Repeat exactly, and only, the lines from the one that contains "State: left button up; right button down" through the one that contains "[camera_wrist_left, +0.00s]", both ends included.
* * * * *
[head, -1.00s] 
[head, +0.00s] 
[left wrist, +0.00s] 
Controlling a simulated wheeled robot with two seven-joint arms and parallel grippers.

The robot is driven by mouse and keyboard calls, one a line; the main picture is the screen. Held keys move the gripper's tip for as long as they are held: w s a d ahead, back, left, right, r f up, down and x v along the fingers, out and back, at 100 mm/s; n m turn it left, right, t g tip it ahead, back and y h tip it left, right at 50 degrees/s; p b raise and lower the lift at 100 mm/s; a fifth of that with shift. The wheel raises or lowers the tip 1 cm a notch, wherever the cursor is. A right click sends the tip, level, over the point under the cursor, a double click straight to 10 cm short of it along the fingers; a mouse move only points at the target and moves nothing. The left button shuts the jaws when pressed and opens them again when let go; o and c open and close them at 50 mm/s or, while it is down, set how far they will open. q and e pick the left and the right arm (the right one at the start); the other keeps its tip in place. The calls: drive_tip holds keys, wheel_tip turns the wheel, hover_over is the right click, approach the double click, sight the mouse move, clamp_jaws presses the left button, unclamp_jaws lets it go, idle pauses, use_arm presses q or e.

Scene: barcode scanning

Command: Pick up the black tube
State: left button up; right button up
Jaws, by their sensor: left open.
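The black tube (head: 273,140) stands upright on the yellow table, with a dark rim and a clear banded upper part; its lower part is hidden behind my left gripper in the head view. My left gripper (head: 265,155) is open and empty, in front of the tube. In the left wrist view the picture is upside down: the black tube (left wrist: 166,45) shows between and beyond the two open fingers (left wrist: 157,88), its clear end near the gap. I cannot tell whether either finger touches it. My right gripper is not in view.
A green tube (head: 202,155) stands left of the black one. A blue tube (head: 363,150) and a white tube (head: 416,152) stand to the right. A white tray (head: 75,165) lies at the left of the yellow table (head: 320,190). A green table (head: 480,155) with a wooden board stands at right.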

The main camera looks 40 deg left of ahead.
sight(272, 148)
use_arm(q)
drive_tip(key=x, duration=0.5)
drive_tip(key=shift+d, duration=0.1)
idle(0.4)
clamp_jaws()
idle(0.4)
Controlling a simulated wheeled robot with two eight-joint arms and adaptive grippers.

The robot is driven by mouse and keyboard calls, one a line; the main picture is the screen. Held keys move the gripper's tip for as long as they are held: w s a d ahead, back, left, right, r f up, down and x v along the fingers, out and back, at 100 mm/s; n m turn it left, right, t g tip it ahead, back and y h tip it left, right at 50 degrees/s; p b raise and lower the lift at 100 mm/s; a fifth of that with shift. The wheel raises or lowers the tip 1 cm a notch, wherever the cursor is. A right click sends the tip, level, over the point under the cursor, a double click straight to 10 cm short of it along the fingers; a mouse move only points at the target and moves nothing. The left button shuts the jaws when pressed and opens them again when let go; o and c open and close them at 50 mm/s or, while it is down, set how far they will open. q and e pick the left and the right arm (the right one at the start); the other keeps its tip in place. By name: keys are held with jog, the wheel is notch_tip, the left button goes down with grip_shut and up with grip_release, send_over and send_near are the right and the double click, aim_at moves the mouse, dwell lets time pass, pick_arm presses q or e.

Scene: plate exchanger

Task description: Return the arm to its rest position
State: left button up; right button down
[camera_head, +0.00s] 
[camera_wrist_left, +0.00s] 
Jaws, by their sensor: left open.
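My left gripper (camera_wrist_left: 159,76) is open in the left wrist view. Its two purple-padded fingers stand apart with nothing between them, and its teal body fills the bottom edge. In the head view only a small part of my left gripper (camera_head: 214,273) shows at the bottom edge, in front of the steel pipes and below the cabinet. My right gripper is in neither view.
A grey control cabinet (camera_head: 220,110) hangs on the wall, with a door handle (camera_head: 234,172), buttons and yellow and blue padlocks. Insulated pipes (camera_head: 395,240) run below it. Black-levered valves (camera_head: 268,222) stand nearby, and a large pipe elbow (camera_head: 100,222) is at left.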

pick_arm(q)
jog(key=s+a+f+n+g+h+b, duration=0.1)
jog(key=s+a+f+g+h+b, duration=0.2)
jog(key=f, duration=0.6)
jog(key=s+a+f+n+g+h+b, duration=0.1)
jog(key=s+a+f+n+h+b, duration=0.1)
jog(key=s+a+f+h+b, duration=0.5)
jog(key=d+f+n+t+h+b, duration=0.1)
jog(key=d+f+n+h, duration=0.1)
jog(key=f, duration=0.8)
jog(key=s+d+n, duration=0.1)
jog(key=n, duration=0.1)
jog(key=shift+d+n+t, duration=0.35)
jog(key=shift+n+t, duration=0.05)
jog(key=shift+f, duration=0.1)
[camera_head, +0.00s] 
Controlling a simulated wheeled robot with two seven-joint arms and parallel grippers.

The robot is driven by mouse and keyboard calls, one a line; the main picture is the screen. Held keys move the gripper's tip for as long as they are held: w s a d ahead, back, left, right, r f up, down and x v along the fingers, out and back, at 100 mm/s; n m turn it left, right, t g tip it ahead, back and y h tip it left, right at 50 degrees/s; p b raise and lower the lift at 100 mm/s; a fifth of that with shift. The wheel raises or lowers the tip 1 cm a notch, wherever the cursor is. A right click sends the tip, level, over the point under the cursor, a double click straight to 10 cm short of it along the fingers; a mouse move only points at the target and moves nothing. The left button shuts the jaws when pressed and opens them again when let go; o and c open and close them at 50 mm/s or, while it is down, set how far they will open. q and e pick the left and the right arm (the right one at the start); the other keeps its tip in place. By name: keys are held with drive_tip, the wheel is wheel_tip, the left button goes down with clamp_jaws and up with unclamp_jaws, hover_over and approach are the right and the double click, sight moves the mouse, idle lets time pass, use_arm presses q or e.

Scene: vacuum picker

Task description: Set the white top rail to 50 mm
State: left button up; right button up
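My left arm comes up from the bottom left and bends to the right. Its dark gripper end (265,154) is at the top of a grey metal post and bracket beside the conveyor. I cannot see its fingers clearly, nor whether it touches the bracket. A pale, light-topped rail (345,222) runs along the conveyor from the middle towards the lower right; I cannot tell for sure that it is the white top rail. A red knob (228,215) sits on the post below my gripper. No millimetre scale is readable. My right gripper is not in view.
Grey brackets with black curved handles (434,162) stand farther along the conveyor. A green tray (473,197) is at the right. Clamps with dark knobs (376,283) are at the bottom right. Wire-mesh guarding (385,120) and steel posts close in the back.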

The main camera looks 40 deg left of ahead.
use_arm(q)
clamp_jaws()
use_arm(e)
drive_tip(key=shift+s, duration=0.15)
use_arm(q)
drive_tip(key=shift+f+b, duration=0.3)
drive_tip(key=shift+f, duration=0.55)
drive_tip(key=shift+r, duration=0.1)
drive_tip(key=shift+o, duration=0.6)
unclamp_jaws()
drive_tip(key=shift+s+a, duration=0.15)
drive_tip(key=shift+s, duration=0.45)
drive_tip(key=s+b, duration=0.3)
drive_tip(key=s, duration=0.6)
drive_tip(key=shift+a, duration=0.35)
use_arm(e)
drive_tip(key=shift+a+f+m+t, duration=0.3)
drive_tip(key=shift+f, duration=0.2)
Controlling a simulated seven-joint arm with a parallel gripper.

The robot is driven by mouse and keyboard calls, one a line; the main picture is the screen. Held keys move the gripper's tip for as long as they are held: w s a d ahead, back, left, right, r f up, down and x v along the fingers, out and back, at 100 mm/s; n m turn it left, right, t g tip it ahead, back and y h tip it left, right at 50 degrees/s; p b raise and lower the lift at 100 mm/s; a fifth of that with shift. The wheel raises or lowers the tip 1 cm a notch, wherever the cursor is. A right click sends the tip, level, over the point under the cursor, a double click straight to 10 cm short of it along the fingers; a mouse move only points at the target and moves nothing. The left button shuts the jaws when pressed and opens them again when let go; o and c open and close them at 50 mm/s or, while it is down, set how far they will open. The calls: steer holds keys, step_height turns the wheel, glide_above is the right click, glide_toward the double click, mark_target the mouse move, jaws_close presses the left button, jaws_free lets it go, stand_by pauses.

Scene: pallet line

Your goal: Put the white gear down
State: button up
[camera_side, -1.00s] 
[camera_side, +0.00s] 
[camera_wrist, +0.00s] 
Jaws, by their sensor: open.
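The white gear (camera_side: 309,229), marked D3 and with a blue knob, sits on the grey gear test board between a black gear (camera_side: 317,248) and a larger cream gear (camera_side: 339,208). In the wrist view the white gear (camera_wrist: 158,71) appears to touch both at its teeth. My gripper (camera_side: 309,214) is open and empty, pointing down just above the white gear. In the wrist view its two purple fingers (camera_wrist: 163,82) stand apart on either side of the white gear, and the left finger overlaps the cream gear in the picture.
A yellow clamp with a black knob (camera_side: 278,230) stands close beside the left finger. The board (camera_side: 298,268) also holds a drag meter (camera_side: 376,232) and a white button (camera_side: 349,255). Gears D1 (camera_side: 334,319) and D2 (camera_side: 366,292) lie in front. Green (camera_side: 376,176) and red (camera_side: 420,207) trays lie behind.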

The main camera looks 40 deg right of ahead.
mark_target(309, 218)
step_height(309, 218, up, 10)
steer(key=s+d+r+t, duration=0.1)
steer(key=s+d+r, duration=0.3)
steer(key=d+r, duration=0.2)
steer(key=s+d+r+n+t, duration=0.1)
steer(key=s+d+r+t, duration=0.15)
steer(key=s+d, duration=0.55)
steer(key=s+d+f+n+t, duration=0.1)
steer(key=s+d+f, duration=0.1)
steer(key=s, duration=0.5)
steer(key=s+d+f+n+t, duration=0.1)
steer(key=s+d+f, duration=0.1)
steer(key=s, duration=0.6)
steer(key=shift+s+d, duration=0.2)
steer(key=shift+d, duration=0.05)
* * * * *
*Written reply*.
State: left button up; right button down
[camera_head, +0.00s] 
[camera_wrist_left, +0.00s] 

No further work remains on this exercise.